During my short time interning for CTVNews, I was asked to write a piece about how people celebrate Mother’s Day after their moms or their children passed away. The interviews were excruciating. I just couldn’t empathize. I couldn’t imagine spending spending a Mother’s Day without my own mom.
When I left for university five years ago, my mom cried. She knew it would be difficult to return home knowing that I wouldn’t be there. What I didn’t know was how I would feel. It was strange for me, waking up in the morning and having no one to have coffee with. For most of my first year I called home at least once a day. We would have regular skype chats or send text messages to one another during the day. I missed her dreadfully.

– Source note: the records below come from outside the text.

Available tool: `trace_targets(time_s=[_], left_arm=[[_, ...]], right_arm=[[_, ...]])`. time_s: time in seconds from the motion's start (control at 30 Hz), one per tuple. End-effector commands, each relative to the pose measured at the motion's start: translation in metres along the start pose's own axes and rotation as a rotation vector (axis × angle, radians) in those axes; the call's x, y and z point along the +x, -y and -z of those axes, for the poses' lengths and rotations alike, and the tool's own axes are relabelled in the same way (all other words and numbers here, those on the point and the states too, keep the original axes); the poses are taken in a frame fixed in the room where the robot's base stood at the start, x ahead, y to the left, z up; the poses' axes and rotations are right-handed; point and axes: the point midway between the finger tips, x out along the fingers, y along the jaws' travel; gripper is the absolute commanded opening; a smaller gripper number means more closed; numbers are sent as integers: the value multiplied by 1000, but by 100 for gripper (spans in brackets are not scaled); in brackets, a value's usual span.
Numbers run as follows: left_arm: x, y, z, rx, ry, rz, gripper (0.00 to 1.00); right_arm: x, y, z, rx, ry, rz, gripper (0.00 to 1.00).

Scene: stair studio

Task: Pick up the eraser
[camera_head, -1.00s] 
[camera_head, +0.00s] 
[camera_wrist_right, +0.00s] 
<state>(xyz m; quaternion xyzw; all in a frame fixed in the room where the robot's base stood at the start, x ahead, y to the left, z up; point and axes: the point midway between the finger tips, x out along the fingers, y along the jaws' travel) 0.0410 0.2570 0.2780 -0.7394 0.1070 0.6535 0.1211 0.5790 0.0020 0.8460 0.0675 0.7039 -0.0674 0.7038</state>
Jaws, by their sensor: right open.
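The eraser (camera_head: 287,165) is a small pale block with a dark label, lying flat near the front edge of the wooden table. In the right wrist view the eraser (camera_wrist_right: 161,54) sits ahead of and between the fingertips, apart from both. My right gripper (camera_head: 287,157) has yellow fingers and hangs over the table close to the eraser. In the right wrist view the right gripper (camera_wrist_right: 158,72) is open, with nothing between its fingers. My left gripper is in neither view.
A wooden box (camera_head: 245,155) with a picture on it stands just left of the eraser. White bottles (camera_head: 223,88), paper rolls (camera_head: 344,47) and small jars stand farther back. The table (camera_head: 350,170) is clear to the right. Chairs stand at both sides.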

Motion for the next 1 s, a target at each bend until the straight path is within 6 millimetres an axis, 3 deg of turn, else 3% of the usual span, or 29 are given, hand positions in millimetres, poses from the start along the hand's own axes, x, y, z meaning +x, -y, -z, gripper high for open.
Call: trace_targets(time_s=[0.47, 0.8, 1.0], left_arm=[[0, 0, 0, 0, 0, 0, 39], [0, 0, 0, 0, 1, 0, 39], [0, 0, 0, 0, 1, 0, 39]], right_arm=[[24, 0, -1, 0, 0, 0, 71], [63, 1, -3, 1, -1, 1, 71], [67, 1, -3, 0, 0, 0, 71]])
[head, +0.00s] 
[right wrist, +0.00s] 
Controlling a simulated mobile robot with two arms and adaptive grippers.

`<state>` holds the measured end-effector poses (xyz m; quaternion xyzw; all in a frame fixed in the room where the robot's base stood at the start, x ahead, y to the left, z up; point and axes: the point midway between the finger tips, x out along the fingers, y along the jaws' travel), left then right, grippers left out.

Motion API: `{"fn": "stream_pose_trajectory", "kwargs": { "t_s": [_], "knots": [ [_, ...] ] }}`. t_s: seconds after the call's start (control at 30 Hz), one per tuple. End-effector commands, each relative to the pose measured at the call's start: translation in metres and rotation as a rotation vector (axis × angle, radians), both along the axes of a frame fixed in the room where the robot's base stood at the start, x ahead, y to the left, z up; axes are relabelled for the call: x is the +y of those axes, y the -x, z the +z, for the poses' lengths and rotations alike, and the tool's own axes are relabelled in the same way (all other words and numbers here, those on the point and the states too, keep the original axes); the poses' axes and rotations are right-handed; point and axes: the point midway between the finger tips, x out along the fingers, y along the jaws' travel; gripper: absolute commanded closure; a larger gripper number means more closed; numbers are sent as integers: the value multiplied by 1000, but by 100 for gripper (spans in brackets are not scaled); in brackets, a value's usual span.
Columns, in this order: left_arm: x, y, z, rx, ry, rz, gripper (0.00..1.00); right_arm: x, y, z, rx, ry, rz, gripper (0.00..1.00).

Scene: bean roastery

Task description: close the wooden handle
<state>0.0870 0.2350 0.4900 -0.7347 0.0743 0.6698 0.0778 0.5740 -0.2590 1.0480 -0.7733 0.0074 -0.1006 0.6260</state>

My mom and I have always described our relationship as a Lorelai, a reference to the show Gilmore Girls (a tribute to the 90s if there ever was one). She is my best friend. She knows all my secrets, and is the first person I call when I’m happy or upset. I can’t count the number of times she’s sat on the other line listening to me rant about a stressful day.
I am continuously surprised by what she will do for our family. Whether it is taking a third job or staying up late to talk through a problem, she is always there. She is a creative and ambitious person who could do anything she set her mind to.
I am incredibly proud to be her daughter.
This is why that Mother’s Day piece was so difficult to write. I can’t imagine going a day without saying hello to my mom or sending her a text asking how her day went. I also can’t imagine how challenging this Sunday would be if she wasn’t here.
So, here it is. I want to wish everyone a happy Mother’s Day, whether you are actively celebrating or not. My heart goes out to those unable to spend today with their loved ones. And to those who are celebrating, don’t take this day for granted. Make sure your mom knows you care, because who knows how much time is left.